- _EXERCISE INSTRUCTIONS_:
What is to be printed is the span of lines starting at the one containing "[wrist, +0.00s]" and ending at the one containing "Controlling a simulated", reproduced exactly with pictures left out.
-- MATERIAL PROVIDED start --
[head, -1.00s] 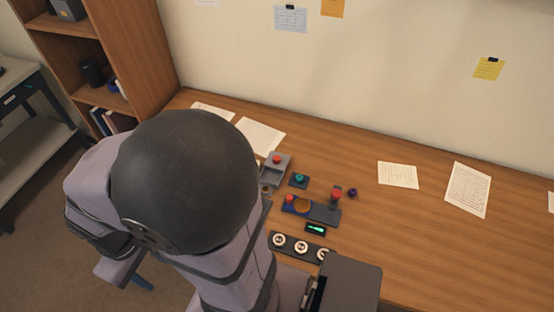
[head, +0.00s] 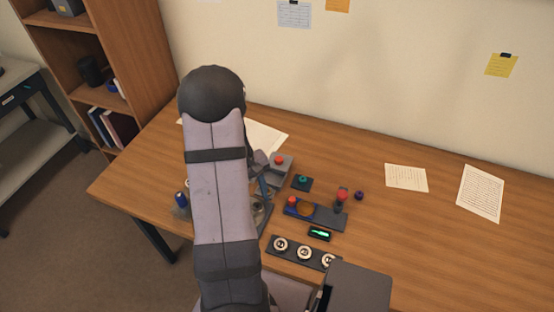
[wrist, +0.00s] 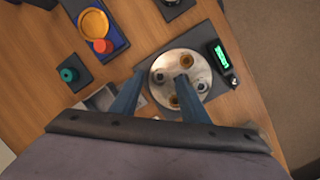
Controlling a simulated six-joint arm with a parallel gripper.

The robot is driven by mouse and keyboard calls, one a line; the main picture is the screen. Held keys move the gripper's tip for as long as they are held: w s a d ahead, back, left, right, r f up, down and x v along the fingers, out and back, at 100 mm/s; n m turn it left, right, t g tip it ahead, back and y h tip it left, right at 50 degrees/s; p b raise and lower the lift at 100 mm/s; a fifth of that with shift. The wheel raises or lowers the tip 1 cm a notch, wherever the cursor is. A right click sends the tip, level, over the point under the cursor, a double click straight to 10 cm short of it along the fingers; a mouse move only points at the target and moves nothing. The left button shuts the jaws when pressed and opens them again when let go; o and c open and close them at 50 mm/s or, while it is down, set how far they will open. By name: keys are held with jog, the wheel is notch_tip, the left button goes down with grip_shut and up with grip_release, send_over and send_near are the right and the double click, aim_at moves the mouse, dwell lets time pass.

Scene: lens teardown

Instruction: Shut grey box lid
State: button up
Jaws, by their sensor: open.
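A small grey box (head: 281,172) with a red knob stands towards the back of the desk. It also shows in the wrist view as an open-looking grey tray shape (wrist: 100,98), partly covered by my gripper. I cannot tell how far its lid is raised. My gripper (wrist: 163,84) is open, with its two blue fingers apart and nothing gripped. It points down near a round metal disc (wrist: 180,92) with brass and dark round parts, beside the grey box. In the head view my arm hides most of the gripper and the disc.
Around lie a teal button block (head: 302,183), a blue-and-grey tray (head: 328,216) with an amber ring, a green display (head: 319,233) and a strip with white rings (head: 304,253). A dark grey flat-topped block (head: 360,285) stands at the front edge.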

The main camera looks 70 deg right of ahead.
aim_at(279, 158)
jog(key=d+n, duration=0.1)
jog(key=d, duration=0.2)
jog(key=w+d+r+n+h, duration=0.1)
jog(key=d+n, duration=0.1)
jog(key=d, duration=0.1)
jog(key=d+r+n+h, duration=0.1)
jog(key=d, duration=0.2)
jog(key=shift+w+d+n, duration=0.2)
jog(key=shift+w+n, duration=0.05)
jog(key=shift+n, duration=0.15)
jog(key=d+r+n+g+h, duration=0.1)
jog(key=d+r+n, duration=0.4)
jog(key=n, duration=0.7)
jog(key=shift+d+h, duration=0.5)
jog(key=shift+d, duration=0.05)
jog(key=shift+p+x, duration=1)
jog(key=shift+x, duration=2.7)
-- MATERIAL PROVIDED end --
- _CORRECT OUTPUT_:
[wrist, +0.00s] 
Controlling a simulated six-joint arm with a parallel gripper.

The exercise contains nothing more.